Ce qui est remarquable, c’est que Lutte ouvrière défend encore
le rôle qu’a joué la CGT à ce moment. Un article de son mensuel Lutte
de classe commente, « Bien que la position de Sud et de FO ait pu
passer pour plus radicale que celle de la CGT aux yeux des cheminots les plus
combatifs – c’était le but recherché –, la CGT
argumentait qu’il ne fallait pas que les cheminots restent isolés du reste
du monde ouvrier. L’argument n’était pas sans valeur. Continuer une
grève restant limitée aux seuls cheminots […] n’était pas la
meilleure stratégie de mobilisation. »
Le 31 octobre, les fédérations de cheminots se sont
rencontrées et secouées par l’ampleur de la révolte ont appelé à une
grève reconductible à partir du 13 novembre. Mais avant même le début de la
grève, le dirigeant de la CGT, Bernard Thibault, a proposé au gouvernement des
négociations branche par branche.

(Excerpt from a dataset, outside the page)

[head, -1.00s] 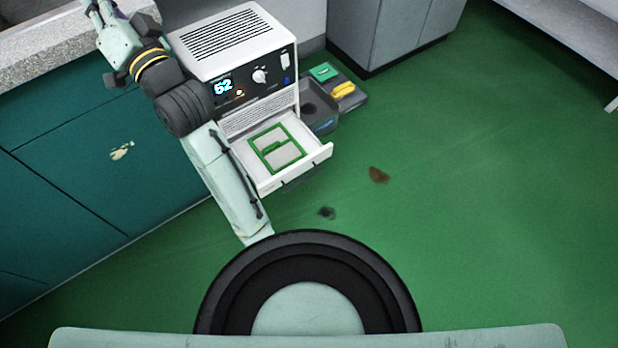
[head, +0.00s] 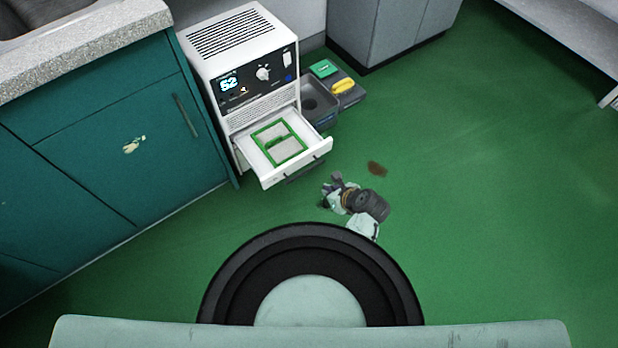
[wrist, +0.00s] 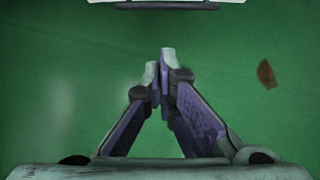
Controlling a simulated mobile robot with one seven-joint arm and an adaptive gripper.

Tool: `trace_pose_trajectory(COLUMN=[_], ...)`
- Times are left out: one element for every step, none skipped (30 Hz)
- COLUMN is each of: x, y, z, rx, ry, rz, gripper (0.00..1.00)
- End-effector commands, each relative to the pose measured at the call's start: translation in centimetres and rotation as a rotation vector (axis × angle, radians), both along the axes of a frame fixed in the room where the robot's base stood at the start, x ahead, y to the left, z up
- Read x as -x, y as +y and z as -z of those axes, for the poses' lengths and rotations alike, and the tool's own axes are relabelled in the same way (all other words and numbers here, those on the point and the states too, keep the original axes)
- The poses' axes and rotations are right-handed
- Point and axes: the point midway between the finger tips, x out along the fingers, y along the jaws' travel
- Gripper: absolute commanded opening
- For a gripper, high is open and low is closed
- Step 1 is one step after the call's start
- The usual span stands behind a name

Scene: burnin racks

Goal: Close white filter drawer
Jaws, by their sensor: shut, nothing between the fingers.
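The white filter drawer (head: 254,158) juts out open from the bottom of a white machine (head: 241,62). A green-framed filter (head: 283,145) lies in it. The drawer's dark handle (head: 304,169) is on its front face. In the wrist view the handle (wrist: 167,6) and a strip of the white drawer (wrist: 215,1) show at the top edge. My gripper (head: 333,186) is in front of the drawer, a little right of the handle in the head view. Its fingers (wrist: 160,62) are shut and empty, pointing towards the handle, with green floor visible between.
A teal cabinet (head: 120,150) stands left of the machine. Dark bins (head: 318,104) and a tray with a yellow item (head: 343,87) sit to its right. A grey cabinet (head: 395,35) is behind.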

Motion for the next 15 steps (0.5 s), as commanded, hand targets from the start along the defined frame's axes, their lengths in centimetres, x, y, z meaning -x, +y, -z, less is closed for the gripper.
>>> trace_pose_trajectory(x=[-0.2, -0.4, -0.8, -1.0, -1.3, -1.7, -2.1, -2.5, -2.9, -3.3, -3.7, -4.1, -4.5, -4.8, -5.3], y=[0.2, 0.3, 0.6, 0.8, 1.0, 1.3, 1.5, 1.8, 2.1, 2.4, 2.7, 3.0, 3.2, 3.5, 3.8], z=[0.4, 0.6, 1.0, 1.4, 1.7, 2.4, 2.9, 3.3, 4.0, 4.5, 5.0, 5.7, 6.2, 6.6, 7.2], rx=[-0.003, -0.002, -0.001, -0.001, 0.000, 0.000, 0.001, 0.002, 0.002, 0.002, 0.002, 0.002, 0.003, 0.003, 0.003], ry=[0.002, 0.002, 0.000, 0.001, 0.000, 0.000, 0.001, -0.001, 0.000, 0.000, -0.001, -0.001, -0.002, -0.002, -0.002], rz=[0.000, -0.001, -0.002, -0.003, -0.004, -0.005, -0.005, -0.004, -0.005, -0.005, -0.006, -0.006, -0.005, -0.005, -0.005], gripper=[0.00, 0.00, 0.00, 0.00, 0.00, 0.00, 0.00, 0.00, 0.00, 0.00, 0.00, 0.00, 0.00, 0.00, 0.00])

Il abandonnait ainsi la revendication du
retrait des trois points essentiels de la réforme des retraites, à savoir
l’allongement de 37,5 à 40 années de travail pour avoir droit à une
retraite à taux plein, la décote en cas de retraite anticipée et
l’indexation des retraites non plus sur les salaires, mais sur les prix,
et, dans les faits, il sabotait la grève.
Les tactiques dilatoires des bureaucraties syndicales ont fait
que la grève a commencé avec un taux de participation moins important, 62 pour
cent pour progressivement diminuer à 27 pour cent. La grève a été lentement
mais sûrement épuisée jusqu’à ce que les syndicats parviennent à
l’arrêter et retournent à la table des négociations.
Les manoeuvres actuelles des syndicats sont tout à fait dans
la ligne du rôle traître qu’ils jouent en général. Il est impossible de
défendre le niveau de vie et les droits démocratiques et sociaux des
travailleurs si on ne rompt pas avec les bureaucraties syndicales.